D’var Torah: Story and Statues

Written by Rabbi Josh Levy — 12 June 2020

An American reform responsum from the early twentieth century stated the following:
A “question well to be considered is, whether portions [of Torah] offensive to our taste and void of all religious meaning for us, ought not be omitted altogether”

The responsum suggested that rather than read challenging sections of Torah, we might instead substitute “those beautiful and inspiring portions of Deuteronomy which, according to our calendar, are assigned to the hot season of the year when the synagogues are empty, and which ought… to be read before larger assemblies, being of such highly educational, ethical, and prophetic character”.

This responsum did not change practice in American Reform Jewry.  And its message resonates even less in our practice here.

As a community, we choose to read those ‘portions offensive to our taste’;
We grapple with the stories in our tradition that make us uncomfortable;
When we teach our narratives, talk about our history, we do not seek to hide away those bits that are dark from ourselves or our children – those aspects that may once have made sense in the morality of their time but cannot be right for ours.
We do not stop the story of megillah before the massacre;
We do not avoid studying those texts which do not reflect our values – recognizing that as well as wonderful Progressive ideals, our texts also contain sexism and racism.
We do not ignore the impact of our people’s experience on that of others.

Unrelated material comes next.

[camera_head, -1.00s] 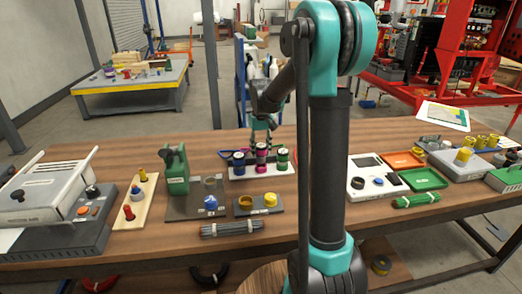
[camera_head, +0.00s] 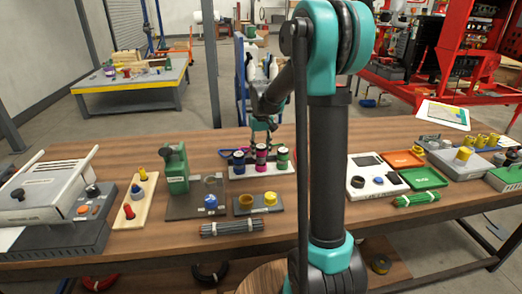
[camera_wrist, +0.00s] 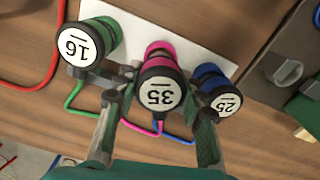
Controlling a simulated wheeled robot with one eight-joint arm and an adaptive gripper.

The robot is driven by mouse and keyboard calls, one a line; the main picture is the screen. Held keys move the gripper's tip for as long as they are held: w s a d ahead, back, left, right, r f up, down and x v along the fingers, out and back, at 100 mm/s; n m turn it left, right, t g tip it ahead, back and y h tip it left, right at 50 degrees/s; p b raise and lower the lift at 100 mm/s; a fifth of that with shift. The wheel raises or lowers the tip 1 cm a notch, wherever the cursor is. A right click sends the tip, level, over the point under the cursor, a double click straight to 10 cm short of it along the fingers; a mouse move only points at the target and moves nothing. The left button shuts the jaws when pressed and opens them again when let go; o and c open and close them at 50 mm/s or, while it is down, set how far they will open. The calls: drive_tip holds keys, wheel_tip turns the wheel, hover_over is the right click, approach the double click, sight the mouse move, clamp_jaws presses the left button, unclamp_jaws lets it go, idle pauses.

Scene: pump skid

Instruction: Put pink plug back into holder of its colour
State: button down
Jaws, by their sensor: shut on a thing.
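The pink plug (camera_wrist: 160,92), with a black cap marked 35, is between the fingers of my gripper (camera_wrist: 154,104), which is shut on it. In the wrist view it stands over the pink holder (camera_wrist: 160,47) on the white plate; whether it is fully seated cannot be told. In the head view the pink plug (camera_head: 262,157) is in the middle of the row, below my gripper (camera_head: 263,139). The green plug (camera_wrist: 88,42), marked 16, is to its left and the blue plug (camera_wrist: 222,98), marked 25, to its right in the wrist view.
Green, pink and blue cables run close around the fingers. A grey-green block (camera_wrist: 300,85) is at the right in the wrist view. In the head view, a green device (camera_head: 174,170) stands left of the row, and a white meter (camera_head: 374,178) lies right of my arm.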

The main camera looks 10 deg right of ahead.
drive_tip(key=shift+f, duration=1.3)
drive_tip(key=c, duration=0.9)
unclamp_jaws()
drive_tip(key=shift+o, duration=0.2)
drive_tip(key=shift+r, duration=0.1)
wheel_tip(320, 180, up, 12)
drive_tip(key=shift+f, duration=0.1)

Nor do we glorify these, pretend they are not difficult, suggest that because they are ours they cannot be ugly.

We recognize that part of our task as modern Jews is to name and own that which is not beautiful in our tradition, to struggle with it, to use it to make us better people.

Sometimes, as a result, things feel difficult – a relationship with Torah that is messy, unresolved.  Behind me in the ark, at the focal point of my religious life is Torah, and all that this represents.  And part of my grown up Judaism is to recognize that there is much about it that is not good, and to live with that reality.

As we engage in a national debate about the symbolic importance and future of statues, and about the content of our educational curriculum – a debate which, as with so many conversations these days, is incredibly and unnecessarily binary – I am struck by the parallel with this complex struggle we have with Torah.

For too long, the instinct in relation to our national story has been the instinct of that responsum – to ignore that which is ugly, to instead tell the stories we can feel good about.
And, worse, to glorify, to nostalgize, to justify even the worst excesses of colonialization and empire.  To memorialise – including with statues – without recognizing the implications.

When Edie Friedman pointed to the absence of a memorial to the victims of slavery in this country in her lecture yesterday evening, it was a reminder that we have often omitted from our national history that which is difficult – and that we do so at a cost.

Whatever we think of the action itself, the tearing down of the statue of Edward Colston in Bristol is a symbolically powerful moment.  It demands of us that we reevaluate our relationship with our history, the way that we tell our story.  As Anish Kapoor asked today, this moment demands that we ‘seek to find nobler ways to make spaces of commemoration and history’.

Like Torah, our national story contains that which is good and that which is ugly.  As with Torah, we have to hold them both, acknowledge them as part of who we have been, while no longer allowing them to define who we are.
And just as with Torah, in order to have a grown up relationship with that which is hard, we must not glorify it, nor can we hide or excuse it – but must tell it and grapple with it, messy and uncomfortable as this will inevitably be.